Set task: Everything in the listing should be restated word for word.

Stored data:
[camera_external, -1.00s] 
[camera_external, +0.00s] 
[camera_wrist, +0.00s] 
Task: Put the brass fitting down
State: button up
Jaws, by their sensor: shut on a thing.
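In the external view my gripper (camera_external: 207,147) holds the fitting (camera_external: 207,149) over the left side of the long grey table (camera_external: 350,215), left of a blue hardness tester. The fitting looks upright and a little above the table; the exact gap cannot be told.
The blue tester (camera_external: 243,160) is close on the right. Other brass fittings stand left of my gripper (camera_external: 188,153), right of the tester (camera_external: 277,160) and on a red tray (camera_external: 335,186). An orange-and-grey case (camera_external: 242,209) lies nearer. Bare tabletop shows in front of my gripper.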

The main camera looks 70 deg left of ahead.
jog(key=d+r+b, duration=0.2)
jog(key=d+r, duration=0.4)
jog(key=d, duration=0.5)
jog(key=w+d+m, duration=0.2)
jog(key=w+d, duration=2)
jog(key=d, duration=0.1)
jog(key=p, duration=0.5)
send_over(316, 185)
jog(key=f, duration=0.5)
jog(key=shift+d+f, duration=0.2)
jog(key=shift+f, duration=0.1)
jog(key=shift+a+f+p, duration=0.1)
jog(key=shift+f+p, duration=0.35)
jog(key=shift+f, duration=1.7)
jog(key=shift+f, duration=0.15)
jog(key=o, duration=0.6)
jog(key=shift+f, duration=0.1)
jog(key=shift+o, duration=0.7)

Response:
[camera_external, -1.00s] 
[camera_external, +0.00s] 
[camera_wrist, +0.00s] 
Task: Put the brass fitting down
State: button up
Jaws, by their sensor: shut on a thing.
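In the external view my gripper (camera_external: 207,147) holds the fitting (camera_external: 207,149) over the left side of the long grey table (camera_external: 350,215), left of a blue hardness tester. The fitting looks upright and a little above the table; the exact gap cannot be told.
The blue tester (camera_external: 243,160) is close on the right. Other brass fittings stand left of my gripper (camera_external: 188,153), right of the tester (camera_external: 277,160) and on a red tray (camera_external: 335,186). An orange-and-grey case (camera_external: 242,209) lies nearer. Bare tabletop shows in front of my gripper.

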The main camera looks 70 deg left of ahead.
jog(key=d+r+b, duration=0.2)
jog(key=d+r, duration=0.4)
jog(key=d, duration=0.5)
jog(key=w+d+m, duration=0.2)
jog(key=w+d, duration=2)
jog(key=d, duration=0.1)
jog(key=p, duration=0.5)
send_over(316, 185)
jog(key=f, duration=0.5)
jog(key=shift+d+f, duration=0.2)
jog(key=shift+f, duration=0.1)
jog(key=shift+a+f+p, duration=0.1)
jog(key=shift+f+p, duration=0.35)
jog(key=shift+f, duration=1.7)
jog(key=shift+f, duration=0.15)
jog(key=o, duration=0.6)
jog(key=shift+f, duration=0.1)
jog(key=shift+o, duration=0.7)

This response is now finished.